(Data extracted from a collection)
┄┄┄┄┄┄

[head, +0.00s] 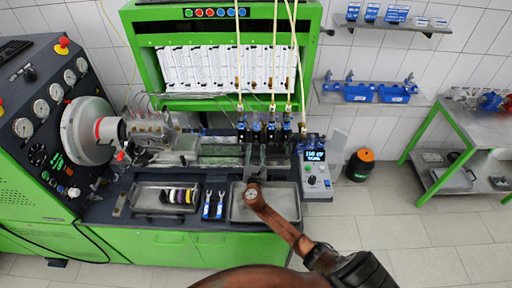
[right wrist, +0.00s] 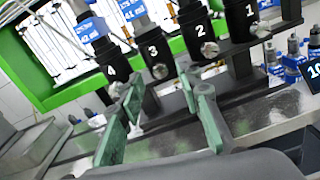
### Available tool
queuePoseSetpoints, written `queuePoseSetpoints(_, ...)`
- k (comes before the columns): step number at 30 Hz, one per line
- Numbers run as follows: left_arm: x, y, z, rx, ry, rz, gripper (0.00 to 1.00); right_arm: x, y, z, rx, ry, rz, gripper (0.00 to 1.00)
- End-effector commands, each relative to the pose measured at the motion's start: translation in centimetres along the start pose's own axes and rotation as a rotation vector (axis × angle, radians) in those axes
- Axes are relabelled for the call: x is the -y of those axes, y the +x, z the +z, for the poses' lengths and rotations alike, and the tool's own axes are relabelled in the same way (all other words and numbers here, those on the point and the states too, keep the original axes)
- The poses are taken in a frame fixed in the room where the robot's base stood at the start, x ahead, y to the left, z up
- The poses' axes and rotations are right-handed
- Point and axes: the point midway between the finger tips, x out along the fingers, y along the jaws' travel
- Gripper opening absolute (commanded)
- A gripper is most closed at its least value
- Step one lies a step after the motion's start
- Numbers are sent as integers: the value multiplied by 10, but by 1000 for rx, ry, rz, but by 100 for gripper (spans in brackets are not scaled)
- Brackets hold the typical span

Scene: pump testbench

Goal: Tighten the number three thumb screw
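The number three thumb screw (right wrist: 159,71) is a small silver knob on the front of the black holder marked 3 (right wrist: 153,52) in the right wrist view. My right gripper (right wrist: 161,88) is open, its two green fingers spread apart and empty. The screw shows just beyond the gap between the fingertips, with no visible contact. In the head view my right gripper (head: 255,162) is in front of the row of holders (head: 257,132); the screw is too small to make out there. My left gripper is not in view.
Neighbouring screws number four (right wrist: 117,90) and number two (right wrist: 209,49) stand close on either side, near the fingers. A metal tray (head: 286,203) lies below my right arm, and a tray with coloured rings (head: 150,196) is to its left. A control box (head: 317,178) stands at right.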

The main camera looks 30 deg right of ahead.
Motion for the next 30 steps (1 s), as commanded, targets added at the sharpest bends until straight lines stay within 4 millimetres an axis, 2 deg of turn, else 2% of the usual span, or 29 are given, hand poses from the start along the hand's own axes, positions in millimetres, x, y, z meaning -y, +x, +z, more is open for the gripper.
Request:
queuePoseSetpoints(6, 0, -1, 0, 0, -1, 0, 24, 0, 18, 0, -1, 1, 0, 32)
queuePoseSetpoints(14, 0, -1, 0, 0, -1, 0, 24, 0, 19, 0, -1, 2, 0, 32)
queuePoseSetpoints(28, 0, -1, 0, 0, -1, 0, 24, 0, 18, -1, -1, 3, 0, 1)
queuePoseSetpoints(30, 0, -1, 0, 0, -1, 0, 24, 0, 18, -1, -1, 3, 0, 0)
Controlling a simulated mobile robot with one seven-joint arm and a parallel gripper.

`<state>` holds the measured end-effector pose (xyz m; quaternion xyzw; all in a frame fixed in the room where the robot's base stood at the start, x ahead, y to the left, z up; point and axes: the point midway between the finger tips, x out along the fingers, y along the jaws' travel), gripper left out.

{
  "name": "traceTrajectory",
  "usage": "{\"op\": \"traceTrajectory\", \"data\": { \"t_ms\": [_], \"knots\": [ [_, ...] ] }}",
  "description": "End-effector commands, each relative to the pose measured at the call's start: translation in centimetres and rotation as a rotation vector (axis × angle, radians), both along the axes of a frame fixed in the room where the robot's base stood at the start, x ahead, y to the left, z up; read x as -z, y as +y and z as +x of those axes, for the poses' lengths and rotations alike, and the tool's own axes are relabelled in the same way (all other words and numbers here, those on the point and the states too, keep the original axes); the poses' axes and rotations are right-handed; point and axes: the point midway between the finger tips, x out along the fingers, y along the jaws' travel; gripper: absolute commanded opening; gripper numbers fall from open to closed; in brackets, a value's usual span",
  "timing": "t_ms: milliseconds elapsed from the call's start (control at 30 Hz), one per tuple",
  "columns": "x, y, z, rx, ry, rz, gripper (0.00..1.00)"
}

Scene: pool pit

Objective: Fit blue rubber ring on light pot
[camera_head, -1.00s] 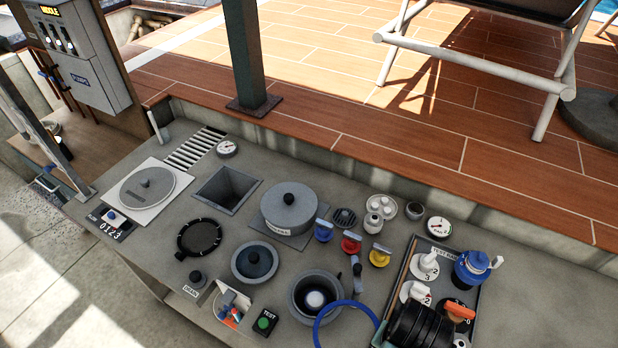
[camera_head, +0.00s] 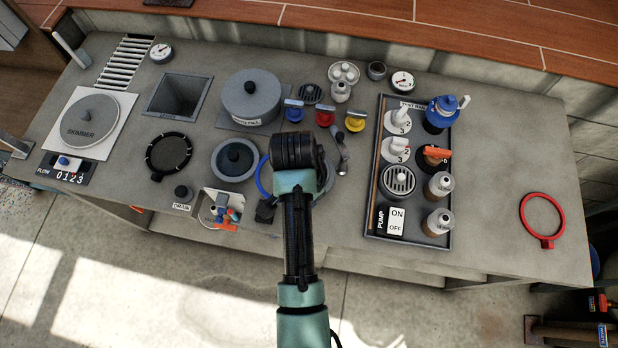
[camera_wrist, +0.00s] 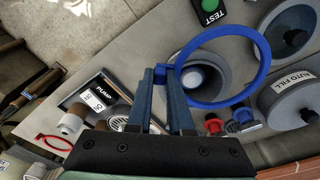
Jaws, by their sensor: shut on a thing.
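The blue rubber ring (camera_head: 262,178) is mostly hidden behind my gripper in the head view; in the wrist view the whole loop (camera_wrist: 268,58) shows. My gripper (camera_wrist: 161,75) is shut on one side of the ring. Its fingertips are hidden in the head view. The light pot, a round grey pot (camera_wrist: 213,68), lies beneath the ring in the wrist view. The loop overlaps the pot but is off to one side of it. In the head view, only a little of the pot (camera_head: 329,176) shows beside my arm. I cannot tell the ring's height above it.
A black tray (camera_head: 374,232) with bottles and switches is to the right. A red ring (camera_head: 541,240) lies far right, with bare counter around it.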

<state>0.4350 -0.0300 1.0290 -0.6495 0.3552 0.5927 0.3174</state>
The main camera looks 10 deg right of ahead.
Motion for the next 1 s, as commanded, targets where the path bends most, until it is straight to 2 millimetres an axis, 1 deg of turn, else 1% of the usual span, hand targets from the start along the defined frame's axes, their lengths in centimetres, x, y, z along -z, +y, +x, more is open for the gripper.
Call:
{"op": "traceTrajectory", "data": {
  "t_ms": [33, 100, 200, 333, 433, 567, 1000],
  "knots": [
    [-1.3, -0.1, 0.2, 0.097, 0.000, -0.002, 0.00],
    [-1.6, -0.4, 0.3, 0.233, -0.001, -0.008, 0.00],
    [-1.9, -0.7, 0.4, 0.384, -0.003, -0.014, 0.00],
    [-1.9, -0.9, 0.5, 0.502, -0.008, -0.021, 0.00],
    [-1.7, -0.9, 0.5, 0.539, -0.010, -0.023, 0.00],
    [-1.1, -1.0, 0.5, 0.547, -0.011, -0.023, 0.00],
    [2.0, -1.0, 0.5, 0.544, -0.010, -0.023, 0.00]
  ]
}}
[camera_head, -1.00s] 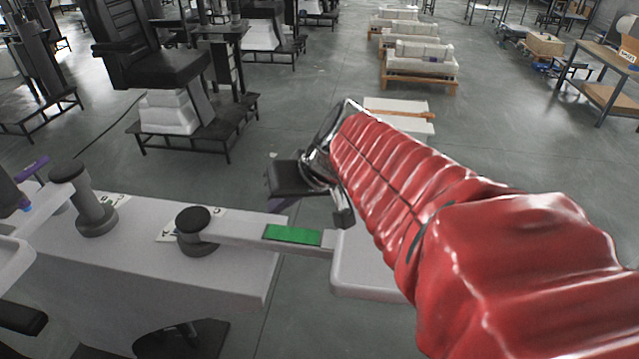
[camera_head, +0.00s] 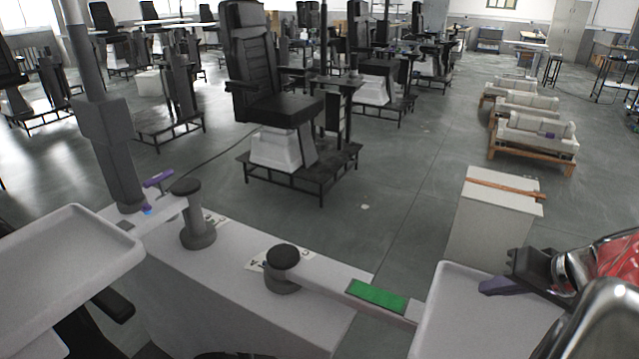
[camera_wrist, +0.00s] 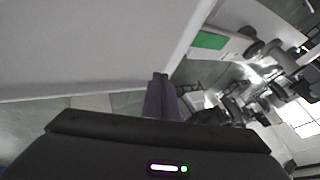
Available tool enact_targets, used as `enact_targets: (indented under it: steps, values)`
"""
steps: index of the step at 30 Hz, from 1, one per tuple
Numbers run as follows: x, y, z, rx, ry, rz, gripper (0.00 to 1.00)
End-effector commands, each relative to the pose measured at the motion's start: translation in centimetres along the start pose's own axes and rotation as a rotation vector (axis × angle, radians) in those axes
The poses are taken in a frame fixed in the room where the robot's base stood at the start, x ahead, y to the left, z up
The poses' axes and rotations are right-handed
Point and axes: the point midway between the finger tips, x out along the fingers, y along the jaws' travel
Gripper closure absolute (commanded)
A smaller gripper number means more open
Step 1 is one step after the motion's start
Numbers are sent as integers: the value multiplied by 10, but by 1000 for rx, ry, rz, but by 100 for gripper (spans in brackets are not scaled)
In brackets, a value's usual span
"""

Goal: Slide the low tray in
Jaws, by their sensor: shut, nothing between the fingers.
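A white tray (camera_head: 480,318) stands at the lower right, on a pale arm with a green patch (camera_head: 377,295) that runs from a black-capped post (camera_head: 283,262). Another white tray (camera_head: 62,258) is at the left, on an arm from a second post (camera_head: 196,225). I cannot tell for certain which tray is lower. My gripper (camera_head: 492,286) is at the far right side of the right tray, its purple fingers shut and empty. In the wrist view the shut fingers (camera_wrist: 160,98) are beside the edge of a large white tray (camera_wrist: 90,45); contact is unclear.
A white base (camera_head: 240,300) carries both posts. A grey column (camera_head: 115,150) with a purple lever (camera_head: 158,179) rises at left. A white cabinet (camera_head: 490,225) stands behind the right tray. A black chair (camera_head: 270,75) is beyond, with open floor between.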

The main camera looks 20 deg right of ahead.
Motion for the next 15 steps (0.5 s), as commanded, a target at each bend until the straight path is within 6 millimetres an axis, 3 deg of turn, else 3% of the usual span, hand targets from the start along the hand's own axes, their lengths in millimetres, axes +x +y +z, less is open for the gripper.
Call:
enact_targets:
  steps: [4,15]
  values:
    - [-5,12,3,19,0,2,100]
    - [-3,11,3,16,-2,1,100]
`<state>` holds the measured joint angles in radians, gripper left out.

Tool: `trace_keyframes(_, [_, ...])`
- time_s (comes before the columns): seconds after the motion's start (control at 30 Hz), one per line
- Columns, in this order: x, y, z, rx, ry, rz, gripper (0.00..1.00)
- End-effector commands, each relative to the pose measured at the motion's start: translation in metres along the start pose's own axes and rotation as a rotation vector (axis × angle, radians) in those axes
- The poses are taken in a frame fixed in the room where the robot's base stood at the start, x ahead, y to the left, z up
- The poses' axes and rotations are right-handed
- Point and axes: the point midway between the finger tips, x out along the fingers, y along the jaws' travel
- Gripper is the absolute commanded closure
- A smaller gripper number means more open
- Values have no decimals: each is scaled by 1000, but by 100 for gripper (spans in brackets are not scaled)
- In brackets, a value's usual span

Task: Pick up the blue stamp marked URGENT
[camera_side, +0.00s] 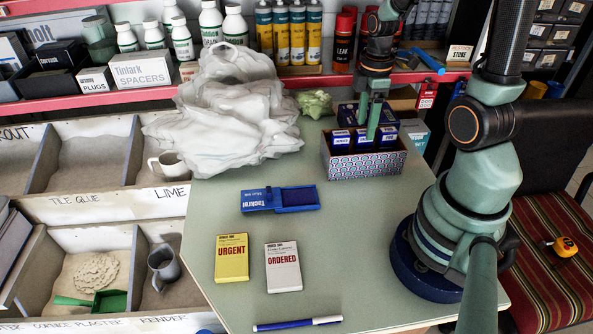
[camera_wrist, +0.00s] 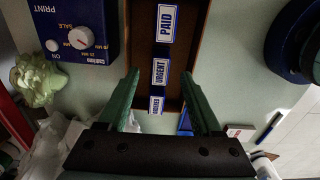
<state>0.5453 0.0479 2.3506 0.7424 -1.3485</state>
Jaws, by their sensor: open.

┄┄┄┄┄┄

Quote, exactly and only, the lines from the first line of the data above through the line containing "- Gripper opening absolute (commanded)". The pictures do not belong in it.

* _CORRECT RESPONSE_:
[head, +0.00s] 
[right wrist, +0.00s] 
### Available tool
queuePoseSetpoints, written `queuePoseSetpoints(_, ...)`
- k (comes before the columns): step number at 30 Hz, one per line
- Numbers run as follows: left_arm: x, y, z, rx, ry, rz, gripper (0.00 to 1.00); right_arm: x, y, z, rx, ry, rz, gripper (0.00 to 1.00)
- End-effector commands, each relative to the pose measured at the motion's start: translation in centimetres along the start pose's own axes and rotation as a rotation vector (axis × angle, radians) in those axes
- Axes are relabelled for the call: x is the -y of those axes, y the +x, z the +z, for the poses' lengths and rotations alike, and the tool's own axes are relabelled in the same way (all other words and numbers here, those on the point and the states too, keep the original axes)
- The poses are taken in a frame fixed in the room where the robot's base stood at the start, x ahead, y to the left, z up
- The poses' axes and rotations are right-handed
- Point and axes: the point midway between the finger tips, x out along the fingers, y along the jaws' travel
- Gripper opening absolute (commanded)

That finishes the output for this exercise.